An energy spark of whatever kind turns triplet oxygen into its high energy singlet state$^*$, which typically strips a hydrogen atom off of some organic molecule

$\ce{R-CH3 + O2^* -> R-CH2. + HOO.}$

Now you have two radicals.

  • Step 2

The perhydroxy radical strips another hydrogen off somewhere,

$\ce{R-CH3 + .OOH -> R-CH2. + HOOH}$

while the alkyl radicals react with more oxygen (self-catalysed)

$\ce{R-CH2. + O2 -> R-CH2-OO.}$

$\ce{R-CH3 + .OO-CH2-R -> R-CH2. + HOO-CH2-R}$

, this incorporates $\ce{-OOH}$ hydroperoxide motives into more and more molecules. This is in itself a linear process, with a constant number of radicals.
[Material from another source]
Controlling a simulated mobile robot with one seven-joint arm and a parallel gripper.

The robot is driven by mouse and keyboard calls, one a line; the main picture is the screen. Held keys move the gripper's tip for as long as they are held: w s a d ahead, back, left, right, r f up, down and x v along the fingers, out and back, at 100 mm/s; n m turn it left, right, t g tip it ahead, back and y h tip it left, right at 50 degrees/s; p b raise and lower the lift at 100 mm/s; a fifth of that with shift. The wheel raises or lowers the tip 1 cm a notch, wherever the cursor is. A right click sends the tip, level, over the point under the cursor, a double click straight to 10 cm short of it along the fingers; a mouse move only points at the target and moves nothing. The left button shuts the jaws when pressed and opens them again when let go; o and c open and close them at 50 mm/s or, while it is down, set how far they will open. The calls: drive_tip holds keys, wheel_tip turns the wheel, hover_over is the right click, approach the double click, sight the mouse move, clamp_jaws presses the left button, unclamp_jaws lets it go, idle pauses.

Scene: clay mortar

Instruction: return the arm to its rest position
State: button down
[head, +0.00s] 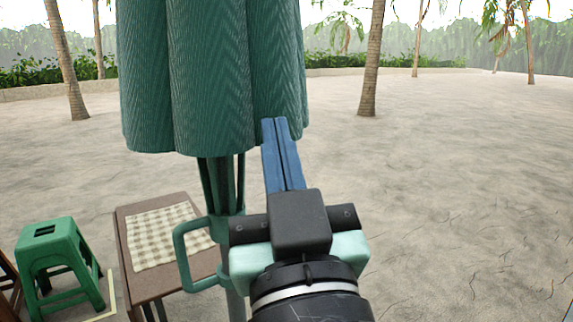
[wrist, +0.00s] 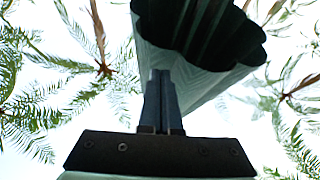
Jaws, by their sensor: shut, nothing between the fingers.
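My gripper (head: 274,125) is raised in the middle of the head view, its two blue fingers pressed together and pointing up. Nothing is between them. The fingertips overlap the lower edge of a folded green umbrella (head: 210,80) in the picture; I cannot tell whether they touch it. In the wrist view my gripper (wrist: 161,75) also shows shut, with the umbrella's dark open underside (wrist: 205,30) above and behind it. The lower part of the umbrella pole is partly hidden by my wrist.
A green crank handle (head: 183,262) sticks out from the umbrella pole, left of my wrist. A small brown table (head: 127,232) with a checked cloth (head: 165,235) and a green stool (head: 60,262) stand at lower left. Open sandy ground lies to the right, with palm trunks (head: 371,70) farther back.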

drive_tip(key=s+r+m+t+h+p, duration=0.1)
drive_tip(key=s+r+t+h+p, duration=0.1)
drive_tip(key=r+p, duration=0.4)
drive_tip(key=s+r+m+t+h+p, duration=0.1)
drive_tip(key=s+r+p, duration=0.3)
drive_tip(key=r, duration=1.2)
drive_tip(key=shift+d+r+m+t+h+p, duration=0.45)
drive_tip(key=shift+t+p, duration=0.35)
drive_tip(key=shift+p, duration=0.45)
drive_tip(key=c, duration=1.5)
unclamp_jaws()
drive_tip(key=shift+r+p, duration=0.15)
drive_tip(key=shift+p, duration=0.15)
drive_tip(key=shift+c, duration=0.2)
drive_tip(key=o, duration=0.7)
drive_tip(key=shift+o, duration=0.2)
Very similar to free-radical polymerisation or organic radical-substitution reactions, and very much the same as formation of the infamous ether hydroperoxides.

  • Step 3

These peroxides are not stable at elevated temperature, and their O-O bond tends to split homolytically

$\ce{R-OO-H -> R-O. + .OH}$

Now the number of radical grows rapidly, the combustion is gaining speed.

  • Step 4

As temperature rises, esp. larger organic molecules start to break up also by themselves

$\ce{R-CH2-CH2-R -> R-CH2. + .H2C-R}$

(That's also a possible initiation step.) You get more radicals, which can react with more oxygen to form peroxides. Now it's burning.

  • Step 5

$\ce{HOOH -> HO. + .OH}$ gives more hydroxy radicals (also from step 3), which turn into water

$\ce{HO. + H3C-R -> H2O + .H2C-R}$

leaving another radical behind. Producing water is highly exothermic, this fuels the other reactions. Creating radicals costs a lot of energy.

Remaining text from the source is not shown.